Catholic teachers told they walk in footsteps of greatest educators

Dr. Saundra Kennedy

Dr. Saundra Kennedy

March 4, 2013

WINNIPEG – If a teacher in a Catholic school feels that their relationship with God is not that important, their calling is not in a Catholic school, says an American catechist and educator.

"Catholic school educators have been given a key to a very special place called Church," said Dr. Saundra Kennedy as she spoke to 400 Catholic educators in Winnipeg Feb. 15.

"It was given to you at your Baptism. It has brought us to where we are today," Kennedy said.

Catholic educators carry on the legacy of "St. Peter, St. Paul, Matthew, Mark, Luke and John, Mary and Mary Magdalene, some of the greatest teachers ever and the greatest teacher of all, Jesus, to bring God's message to the world. What an incredible task, and it's yours and it's mine!"

Kennedy was speaking at Catholic Schools Day which brought together teachers and support staff from the two local archdioceses of Winnipeg and St. Boniface as well as the Ukrainian Archeparchy.

Kennedy holds a doctorate in education and religion from Columbia University and Union Theological Seminary in New York City. She serves as a consultant for the production of catechetical materials in the U.S. and is a sought after presenter for gatherings of Catholic educators.

Kennedy told her audience they are all catechists "because we're all echoing Jesus" whether it be as a principal, librarian or coach. "We don't need to say words to echo the word of God because it's also in the way we live our lives," she said.


"We want our children to know who God is in their lives. We can get our kids to repeat but it doesn't mean they know it. We want them to know what discipleship is, not just learn a definition of it," she said.

Kennedy said an important task of the Catholic school teacher is to promote the knowledge of the meaning of the liturgy and the sacraments.

"Our attitude will affect the attitude of the students. How do we feel about celebrating our faith?
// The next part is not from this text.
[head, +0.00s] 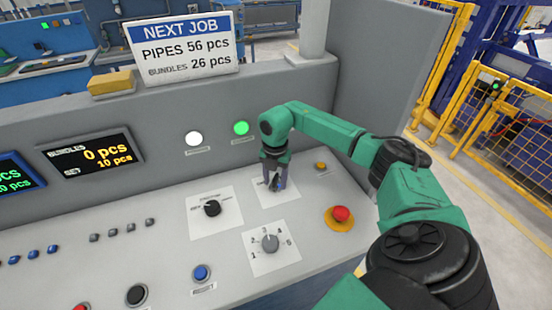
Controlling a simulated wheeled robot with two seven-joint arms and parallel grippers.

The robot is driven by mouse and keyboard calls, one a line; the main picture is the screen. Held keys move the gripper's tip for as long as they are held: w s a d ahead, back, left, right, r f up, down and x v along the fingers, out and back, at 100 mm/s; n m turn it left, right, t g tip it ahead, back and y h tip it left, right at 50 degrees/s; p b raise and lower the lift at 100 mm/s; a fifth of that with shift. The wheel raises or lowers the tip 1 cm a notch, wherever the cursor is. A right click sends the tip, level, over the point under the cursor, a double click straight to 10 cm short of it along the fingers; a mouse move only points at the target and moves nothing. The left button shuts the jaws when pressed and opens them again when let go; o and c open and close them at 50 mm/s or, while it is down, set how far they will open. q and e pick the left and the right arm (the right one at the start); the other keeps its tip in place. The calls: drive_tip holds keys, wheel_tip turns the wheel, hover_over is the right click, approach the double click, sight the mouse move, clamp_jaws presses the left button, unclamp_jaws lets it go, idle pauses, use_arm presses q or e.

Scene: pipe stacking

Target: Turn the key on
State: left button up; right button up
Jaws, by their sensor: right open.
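My right gripper (273,180) points down over a white label plate (283,200) on the sloped control panel. Its fingers are apart and sit around or just above a small dark part, probably the key (273,182). The fingers hide most of that part, so I cannot tell which way it is turned or whether they touch it. My left gripper is out of the picture.
A black rotary knob (212,208) is left of the gripper. A grey numbered dial (270,243) is in front, and a red emergency button (340,214) is to the right. A white lamp (194,138) and a lit green lamp (241,128) are behind.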

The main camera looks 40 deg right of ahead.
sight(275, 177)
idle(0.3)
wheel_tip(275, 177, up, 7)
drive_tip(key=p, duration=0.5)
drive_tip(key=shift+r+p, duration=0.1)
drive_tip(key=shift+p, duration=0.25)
Children are not attending Mass anymore – they're too busy, or dad wants to watch football and mom wants to sleep in.

"We need to teach the children that we celebrate to mark the most important events in our lives."
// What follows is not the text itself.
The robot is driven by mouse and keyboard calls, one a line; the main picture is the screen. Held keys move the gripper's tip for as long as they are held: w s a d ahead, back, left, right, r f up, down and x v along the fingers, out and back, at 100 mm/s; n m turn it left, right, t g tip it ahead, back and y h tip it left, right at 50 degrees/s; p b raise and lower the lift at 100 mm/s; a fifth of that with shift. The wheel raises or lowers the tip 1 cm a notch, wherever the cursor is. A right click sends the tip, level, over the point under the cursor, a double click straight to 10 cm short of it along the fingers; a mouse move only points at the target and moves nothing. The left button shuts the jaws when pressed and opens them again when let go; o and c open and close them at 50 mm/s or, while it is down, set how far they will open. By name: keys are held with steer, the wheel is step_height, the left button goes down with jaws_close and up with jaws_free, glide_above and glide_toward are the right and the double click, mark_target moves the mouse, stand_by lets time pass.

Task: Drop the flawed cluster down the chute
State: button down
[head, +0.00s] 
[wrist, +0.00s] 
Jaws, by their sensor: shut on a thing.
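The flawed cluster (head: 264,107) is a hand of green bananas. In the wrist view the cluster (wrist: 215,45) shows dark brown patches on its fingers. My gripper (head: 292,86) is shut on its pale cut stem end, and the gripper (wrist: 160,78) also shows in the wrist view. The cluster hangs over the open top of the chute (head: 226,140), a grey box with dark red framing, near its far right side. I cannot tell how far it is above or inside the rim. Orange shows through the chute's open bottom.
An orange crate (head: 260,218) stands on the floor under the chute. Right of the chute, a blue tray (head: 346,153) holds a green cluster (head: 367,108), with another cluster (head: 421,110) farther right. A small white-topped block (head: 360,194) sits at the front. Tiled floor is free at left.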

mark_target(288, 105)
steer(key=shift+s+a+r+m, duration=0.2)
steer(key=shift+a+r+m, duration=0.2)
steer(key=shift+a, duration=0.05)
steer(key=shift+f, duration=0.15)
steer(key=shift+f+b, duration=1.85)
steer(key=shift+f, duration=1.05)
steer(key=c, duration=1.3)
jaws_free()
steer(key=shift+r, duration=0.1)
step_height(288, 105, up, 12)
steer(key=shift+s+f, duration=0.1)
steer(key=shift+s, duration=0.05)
Kennedy said Catholics celebrate "to show we are thankful, to express our excitement and happiness, to share something good" and "because we are thankful for all the good things God has done for us. We celebrate the meaning of who we are and what we are to do."

Children certainly don't see Mass as much of a celebration, Kennedy said. "When children can see their faith lives are pertinent to who they are they will come to see the celebration.

"Loving God," she said, "is the key to making loving choices. A relationship with God can lead to a profoundly moral life rooted in Christ."